Texas Muslims Want to Build Homes and a Mosque. Gov. Greg Abbott Says No.

  

In most circumstances, the development of a 400-acre field of corn and hay outsideJosephine, Texas, would hardly stand out in the state, just another parcel of farmland set to become houses in the ever-expanding sprawl of the Dallas suburbs.

Yet in recent months, Gov. Greg Abbott has thrown himself into stopping the planned community. The reason? It would be anchored by a mosque.

“To be clear, Shariah law is not allowed in Texas,” the Republican governor wrote on social media in late February, reposting a video advertising the project. “Nor are Shariah cities.”

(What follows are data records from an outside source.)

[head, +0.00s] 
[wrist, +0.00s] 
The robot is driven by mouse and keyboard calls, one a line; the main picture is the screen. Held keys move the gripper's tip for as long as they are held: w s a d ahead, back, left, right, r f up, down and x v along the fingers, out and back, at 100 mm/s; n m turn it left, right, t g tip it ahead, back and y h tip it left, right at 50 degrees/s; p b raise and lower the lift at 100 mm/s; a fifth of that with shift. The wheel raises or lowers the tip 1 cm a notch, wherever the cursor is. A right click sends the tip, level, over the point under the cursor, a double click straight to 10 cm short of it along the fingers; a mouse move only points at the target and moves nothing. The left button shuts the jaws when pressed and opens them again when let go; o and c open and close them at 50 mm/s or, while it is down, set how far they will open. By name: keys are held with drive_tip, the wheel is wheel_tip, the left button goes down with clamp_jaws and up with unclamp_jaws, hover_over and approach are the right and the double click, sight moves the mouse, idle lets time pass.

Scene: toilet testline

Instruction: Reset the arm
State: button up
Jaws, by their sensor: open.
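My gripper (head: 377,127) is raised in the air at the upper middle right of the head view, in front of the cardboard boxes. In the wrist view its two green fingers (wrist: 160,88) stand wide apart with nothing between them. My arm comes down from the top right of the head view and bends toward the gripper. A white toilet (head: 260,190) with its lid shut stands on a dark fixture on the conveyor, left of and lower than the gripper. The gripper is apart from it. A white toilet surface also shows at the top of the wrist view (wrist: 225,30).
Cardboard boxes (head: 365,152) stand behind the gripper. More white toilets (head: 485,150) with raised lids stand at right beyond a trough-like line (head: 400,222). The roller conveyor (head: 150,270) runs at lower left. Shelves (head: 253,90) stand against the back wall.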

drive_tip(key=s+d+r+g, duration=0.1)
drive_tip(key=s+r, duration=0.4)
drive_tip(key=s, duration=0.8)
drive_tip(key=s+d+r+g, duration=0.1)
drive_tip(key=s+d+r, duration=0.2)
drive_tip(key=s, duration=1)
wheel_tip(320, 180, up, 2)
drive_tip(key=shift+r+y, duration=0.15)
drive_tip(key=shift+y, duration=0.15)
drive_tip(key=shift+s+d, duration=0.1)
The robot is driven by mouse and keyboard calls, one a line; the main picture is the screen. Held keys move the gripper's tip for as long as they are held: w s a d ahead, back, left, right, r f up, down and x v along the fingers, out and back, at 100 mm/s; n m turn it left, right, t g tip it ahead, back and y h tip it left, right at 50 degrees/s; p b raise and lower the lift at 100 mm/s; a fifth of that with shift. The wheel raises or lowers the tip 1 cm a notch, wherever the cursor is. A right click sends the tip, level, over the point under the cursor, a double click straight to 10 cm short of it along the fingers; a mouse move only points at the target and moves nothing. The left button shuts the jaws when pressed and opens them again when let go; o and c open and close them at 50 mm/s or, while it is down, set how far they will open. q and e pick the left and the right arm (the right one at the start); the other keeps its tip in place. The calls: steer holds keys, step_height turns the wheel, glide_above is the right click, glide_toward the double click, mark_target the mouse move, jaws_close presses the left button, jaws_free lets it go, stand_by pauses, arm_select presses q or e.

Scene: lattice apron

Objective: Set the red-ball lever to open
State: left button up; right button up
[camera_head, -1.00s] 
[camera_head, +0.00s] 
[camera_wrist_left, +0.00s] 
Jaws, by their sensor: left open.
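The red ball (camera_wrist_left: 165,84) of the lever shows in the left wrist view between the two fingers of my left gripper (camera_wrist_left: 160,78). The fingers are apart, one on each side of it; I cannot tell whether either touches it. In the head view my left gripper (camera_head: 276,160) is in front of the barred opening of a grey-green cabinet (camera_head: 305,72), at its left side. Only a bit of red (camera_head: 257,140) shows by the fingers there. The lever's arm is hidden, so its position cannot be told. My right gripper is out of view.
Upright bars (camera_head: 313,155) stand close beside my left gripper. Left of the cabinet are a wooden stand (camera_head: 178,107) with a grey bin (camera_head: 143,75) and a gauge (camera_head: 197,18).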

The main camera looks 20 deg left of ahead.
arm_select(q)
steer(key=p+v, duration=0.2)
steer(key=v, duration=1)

Nearly a quarter century has passed since the terrorist attacks of Sept. 11, 2001, raised anti-Muslim sentiment around the country, often under the banner of fighting Islamic law, or Shariah. It has been 15 years since politicians in New York and Washington fanned the furor over a proposed Islamic center in Lower Manhattan near where the Twin Towers fell.

Over that time, the population of the Dallas-Fort Worth metro area has swelled by more than 60 percent, to around 8.3 million. Its growth has included a diverse influx of new Texans from all over the world, many of them Muslim, but also Hindu, Christian and Jewish.

But Josephine’s master-planned community of about 1,000 homes proposed by members of the East Plano Islamic Center, known as EPIC, has shown how old sentiments can linger.